Interval training – Ideal for a Busy Schedule
Interval training is the way to go if you can only manage a 20 minute exercise session but you want all the fitness benefits of a much longer session.
Why is that?
In a long session your body will make the most effort at the start of the session while it gets used to the level of exertion you are asking of it.
If that intensity doesn’t change throughout the session, your heart reaches a “steady state” after a short time and it does not have to make as much effort/expend as much energy to maintain your pace.
You are then coasting along for the remainder of the session – making an effort, of course but not really pushing yourself or using as much energy as you could.
With interval training you work at a higher intensity in intervals with a more moderate recovery pace between bursts. The bursts of higher intensity exercise can last from as little as 30 seconds to as much as a few minutes with the moderate intensity periods being just enough to recover from your high level exertion – usually about one and a half to twice as long. So you might jog for 2 minutes and then run at top speed for a minute and then recover by jogging for two minutes before picking up the pace again.

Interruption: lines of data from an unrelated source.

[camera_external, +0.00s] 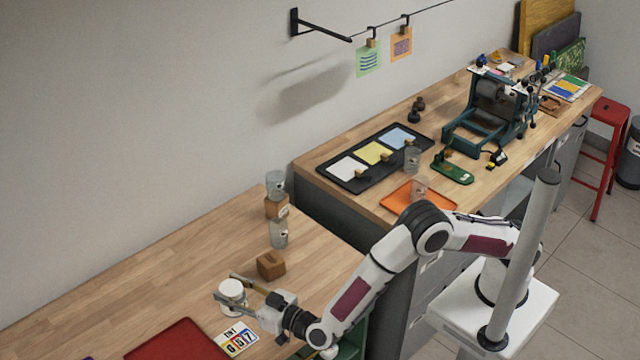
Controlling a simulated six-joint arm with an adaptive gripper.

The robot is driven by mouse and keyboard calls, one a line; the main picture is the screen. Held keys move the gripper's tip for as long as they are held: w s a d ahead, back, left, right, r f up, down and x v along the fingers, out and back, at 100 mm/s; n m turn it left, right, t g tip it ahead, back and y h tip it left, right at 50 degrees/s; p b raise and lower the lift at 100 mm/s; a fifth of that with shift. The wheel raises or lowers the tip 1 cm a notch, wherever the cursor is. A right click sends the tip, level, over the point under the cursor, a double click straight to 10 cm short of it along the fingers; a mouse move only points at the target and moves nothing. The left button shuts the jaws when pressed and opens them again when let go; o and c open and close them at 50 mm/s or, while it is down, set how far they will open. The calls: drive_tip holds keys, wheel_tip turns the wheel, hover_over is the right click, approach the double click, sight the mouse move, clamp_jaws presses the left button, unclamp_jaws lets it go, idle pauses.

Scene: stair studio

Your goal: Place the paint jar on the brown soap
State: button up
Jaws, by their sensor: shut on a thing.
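The paint jar (232,293) looks like a short white or grey round jar on the lower table. My gripper (232,291) is shut on it, with one finger on the far side and one on the near side. The jar appears upright; whether it touches the table I cannot tell. The brown soap (271,265) appears to be the brown block on the tabletop, just behind and right of the jar, apart from it. Its top looks bare.
Behind the soap stand a clear glass (279,235) and another brown block (277,209) with a glass (275,184) on top. A red tray (178,342) and a card with coloured numbers (237,339) lie in front. The table's left side is clear.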

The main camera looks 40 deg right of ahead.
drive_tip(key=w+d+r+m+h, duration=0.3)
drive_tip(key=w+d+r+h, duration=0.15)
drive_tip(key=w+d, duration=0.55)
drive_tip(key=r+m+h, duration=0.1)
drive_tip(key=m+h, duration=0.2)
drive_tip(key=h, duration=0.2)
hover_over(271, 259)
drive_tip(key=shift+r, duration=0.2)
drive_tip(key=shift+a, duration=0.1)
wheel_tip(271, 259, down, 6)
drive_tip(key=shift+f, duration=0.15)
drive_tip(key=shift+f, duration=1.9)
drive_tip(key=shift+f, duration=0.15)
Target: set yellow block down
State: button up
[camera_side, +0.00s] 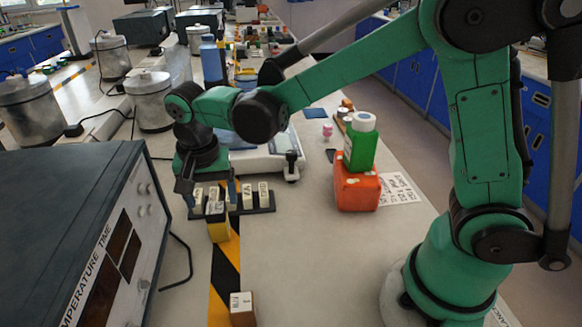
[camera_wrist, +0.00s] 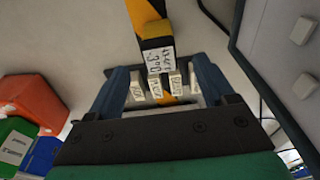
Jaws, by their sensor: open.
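The yellow block (camera_side: 219,231) has a white label with dark print on one face. It sits on the yellow-black floor tape on the bench, in front of the black rack. My gripper (camera_side: 209,192) hangs over the rack area with its fingers pointing down and apart, open. In the wrist view the yellow block (camera_wrist: 156,43) shows beyond and between the open fingers of my gripper (camera_wrist: 160,83). Whether a finger touches it cannot be told.
Several white labelled blocks (camera_side: 248,200) stand in the black rack (camera_side: 265,207) close behind the yellow block. Another white-faced block (camera_side: 242,307) stands on the tape nearer. A grey instrument (camera_side: 75,230) is at left. An orange container (camera_side: 357,188) with a green bottle (camera_side: 361,148) on top is at right.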

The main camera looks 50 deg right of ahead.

With this pattern your heart does not reach a steady state – every time you have a burst of higher intensity exercise your heart rate is elevated again and as a result you use more energy to keep your body moving throughout the session, not just during the higher intensity bursts.
If you follow this pattern for 20 minutes you will find that you use as many calories as you would in a much longer session and you will become fitter faster. As well as training your heart, intervals help build new capillaries within your cardiovascular system giving a boost to your endurance. All those new blood vessels mean that you will be better able to take in oxygen as well as deal with the waste products of exercise such as the lactic acid which causes burning and sore muscles.